Stefan Kojchev’s doctoral defence: “On optimization-Based Coordination of Automated Vehicles in Confined Sites”

22 May 2024 10:00-13:00
HC2 is located on Campus Johanneberg. Go to building Hörsalar HC. Entrance from Hörsalsvägen 14 & ZOOM

Welcome to Stefan Kojchev’s doctoral defence: “On optimization-Based Coordination of Automated Vehicles in Confined Sites”!

Opponent: Eric Bideaux, Institut National des Sciences Appliquées, Lyon, France

Supervisor: Jonas Fredriksson, Chalmers University

Co-supervisor: Robert Hult, Volvo Group

Affiliation: Chalmers University E2, Volvo Group

Connected SAFER projects: SAFETYNET for Trucks

Registration: No registration is needed; just show up or connect to the Zoom-meeting.

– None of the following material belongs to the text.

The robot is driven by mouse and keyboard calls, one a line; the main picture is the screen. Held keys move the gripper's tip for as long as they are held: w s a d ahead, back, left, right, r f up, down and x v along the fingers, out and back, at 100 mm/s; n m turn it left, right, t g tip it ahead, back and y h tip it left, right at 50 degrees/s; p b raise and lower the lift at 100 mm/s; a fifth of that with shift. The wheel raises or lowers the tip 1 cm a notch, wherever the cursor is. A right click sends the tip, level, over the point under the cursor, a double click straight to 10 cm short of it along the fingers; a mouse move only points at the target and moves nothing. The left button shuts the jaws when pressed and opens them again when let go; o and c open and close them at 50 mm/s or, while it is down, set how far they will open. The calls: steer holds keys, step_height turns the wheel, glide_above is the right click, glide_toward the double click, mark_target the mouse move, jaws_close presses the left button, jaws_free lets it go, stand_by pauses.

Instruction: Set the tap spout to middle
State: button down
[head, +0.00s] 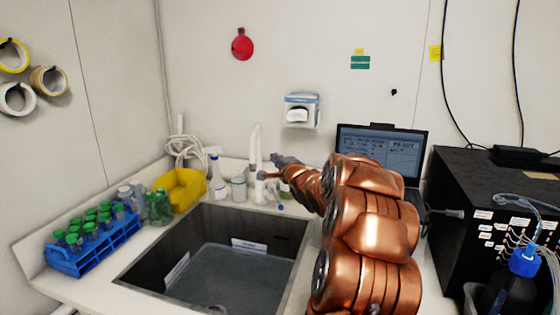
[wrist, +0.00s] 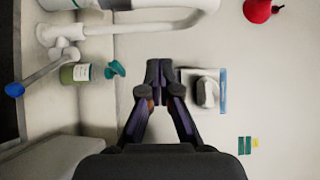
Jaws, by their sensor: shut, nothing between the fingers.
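The tap is white, with an upright spout pipe (head: 256,147) behind the back rim of the sink (head: 135,275). In the wrist view the spout (wrist: 150,29) runs sideways along the top and bends near the top edge. The tap's lever (wrist: 47,70) with a blue end shows at the left there. My gripper (wrist: 160,70) is shut and empty, its fingertips together, with a visible gap to the spout in that view. In the head view my gripper (head: 277,160) is just right of the spout; my copper arm hides part of the area behind.
Bottles (head: 216,178), a yellow bin (head: 181,190) and a blue tube rack (head: 95,245) stand left of the tap. A white wall dispenser (head: 300,111) hangs behind my gripper. A laptop (head: 385,145) and a black box (head: 480,180) are to the right.

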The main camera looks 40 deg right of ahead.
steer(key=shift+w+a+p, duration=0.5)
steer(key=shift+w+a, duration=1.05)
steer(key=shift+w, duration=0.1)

Autonomous driving is a major technological challenge, offering potential improvements in safety, efficiency, and comfort for daily transportation. However, the full-scale implementation of fully automated vehicles (AVs) remains distant, primarily due to safety concerns. Confined areas like ports, mines, and quarries present opportunities for early deployment of these vehicles, as they provide controlled environments with reduced safety risks from external factors. Effective coordination of fully automated vehicles in such settings is crucial, as it can increase productivity and possibly reduce the number of operating vehicles needed.

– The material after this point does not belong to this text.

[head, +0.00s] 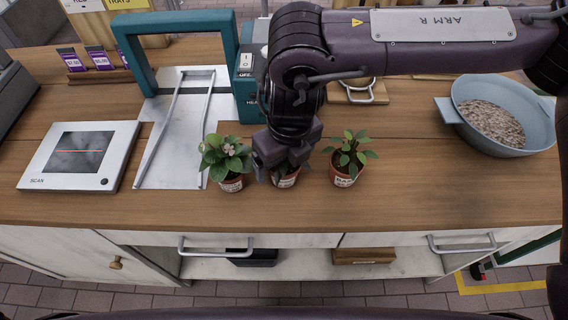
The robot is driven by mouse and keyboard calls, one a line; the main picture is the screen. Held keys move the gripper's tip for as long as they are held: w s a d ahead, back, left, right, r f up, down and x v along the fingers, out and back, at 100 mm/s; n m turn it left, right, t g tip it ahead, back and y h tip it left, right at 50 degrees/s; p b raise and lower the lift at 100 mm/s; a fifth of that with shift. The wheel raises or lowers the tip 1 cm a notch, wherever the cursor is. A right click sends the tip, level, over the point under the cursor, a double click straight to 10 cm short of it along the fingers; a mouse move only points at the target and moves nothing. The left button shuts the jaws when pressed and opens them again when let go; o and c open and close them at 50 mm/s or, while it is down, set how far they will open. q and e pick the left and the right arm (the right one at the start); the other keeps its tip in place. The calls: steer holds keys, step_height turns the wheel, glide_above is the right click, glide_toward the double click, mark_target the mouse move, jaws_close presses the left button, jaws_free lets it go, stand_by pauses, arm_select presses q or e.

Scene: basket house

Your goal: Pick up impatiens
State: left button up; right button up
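Three small potted plants in terracotta pots with white labels stand in a row near the counter's front edge. The left plant (227,158) has broad green leaves and pale flowers. The middle pot (287,180) is mostly hidden behind my right gripper (284,164), which points down over it; its leaves barely show. The right plant (350,158) has plain dark green leaves. The labels are too small to read fully, so I cannot tell for sure which is the impatiens. I cannot tell whether the right gripper's fingers are open or shut. My left gripper is not in view.
A scanner pad (80,156) lies at the left, beside a metal plate under a teal frame (133,52). A blue-grey bowl of granular material (503,110) stands at the right. A board with a metal handle (358,92) lies behind the plants. Counter between plants and bowl is clear.

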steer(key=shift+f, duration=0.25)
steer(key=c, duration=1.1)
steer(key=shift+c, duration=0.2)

Optimization-based control methods are useful for planning AV operations, considering key operational constraints. However, these methods can be slow for real-time applications due to the complexity of solving the optimization problems involved, especially for coordinating multiple vehicles. This thesis introduces a method using optimization-based heuristics to simplify and approximate these problems.

The method involves a two-stage optimization approach for AV coordination in confined sites. Specifically, the combinatorial part of the coordination problem that is related to the occupancy orders of the conflict zones is formulated as a Mixed Integer Quadratic Program (MIQP). In the second stage, the optimal control commands for each vehicle are found under a fixed crossing order by solving a Nonlinear Program (NLP). To additionally improve the computational demand of the approach we propose a decomposition strategy based on a graph theory, where the centralized NLP is decomposed into multiple, parallelly solvable NLPs. Utilizing the Lagrange dual variables we propose a method that can further decompose the NLP and can be used to find a trade-off between improved computation time and optimality.

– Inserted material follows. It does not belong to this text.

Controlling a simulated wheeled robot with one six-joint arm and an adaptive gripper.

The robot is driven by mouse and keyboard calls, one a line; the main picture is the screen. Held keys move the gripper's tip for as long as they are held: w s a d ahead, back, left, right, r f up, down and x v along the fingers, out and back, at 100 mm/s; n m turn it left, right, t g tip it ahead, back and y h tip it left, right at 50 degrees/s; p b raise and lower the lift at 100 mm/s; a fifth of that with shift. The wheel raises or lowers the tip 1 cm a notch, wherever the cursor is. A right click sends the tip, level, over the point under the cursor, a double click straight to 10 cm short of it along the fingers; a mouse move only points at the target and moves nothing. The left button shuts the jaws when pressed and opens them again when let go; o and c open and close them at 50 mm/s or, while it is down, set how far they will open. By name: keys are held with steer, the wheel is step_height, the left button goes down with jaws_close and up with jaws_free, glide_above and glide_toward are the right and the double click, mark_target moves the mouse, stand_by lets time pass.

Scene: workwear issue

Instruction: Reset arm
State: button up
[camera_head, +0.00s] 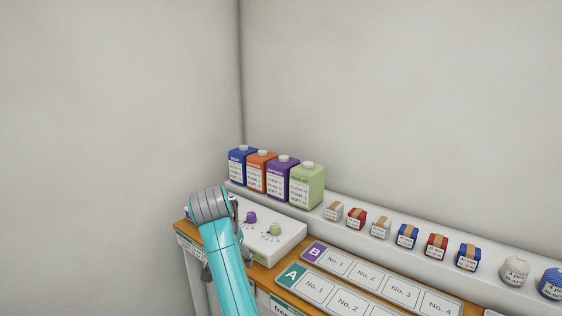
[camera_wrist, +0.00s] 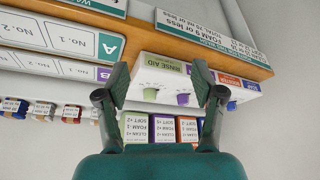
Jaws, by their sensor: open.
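My gripper (camera_wrist: 158,88) shows in the wrist view with its two fingers spread wide and nothing between them. In the head view my teal arm rises from the bottom edge, with its grey joint in front of the left end of the counter; the gripper's fingers are mostly hidden behind it there. Beyond the fingers in the wrist view is a white panel (camera_wrist: 206,74) with a green knob (camera_wrist: 150,95) and a purple knob (camera_wrist: 183,99). The same panel (camera_head: 268,247) shows just right of my arm in the head view.
Blue, orange, purple and green bottles (camera_head: 307,186) stand on the raised back shelf (camera_head: 328,217). Several small boxes (camera_head: 407,236) and white and blue round items (camera_head: 515,270) line it to the right. Label boards A and B (camera_head: 338,262) lie on the wooden counter. Walls close the left and back.

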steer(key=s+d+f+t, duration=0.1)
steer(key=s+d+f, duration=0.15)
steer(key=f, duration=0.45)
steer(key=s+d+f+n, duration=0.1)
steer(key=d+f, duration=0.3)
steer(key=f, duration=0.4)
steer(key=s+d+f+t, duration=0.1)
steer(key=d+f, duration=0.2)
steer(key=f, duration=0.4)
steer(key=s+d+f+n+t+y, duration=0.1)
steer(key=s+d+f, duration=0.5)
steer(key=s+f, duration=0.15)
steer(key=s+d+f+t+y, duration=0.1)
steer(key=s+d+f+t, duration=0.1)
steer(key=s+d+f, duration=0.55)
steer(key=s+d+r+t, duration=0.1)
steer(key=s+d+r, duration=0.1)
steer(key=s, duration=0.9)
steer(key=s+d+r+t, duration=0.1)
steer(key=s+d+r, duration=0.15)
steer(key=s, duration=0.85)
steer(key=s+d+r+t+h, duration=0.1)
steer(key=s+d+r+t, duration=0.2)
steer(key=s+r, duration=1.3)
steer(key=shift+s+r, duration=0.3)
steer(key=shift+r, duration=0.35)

Finally, we adapted the optimization-based method to be able to handle the scenarios when human-driven vehicles (HDVs) are present in the confined site. Specifically, the heuristic predicts HDV behavior using a model that accounts for various human reactions. In cases where an HDV follows another vehicle, a car-following model is used, where the HDV's movement depends on the lead vehicle. This allows for partial control over the HDV movement, especially if the lead vehicle is an AV. In particular, the lead AV could slow down or speed up the HDV such that a desired occupancy order is achieved, resulting in a more efficient motion of the AV fleet. The MIQP is adapted to include HDV motion estimates and to determine if the HDV can use a car-following model. The NLP is modified to capture HDV movements and establish safety constraints between AVs and HDVs. Through closed-loop receding horizon control, we demonstrate how the occupancy order for the zones can be dynamically adapted to current conditions and HDV motion predictions.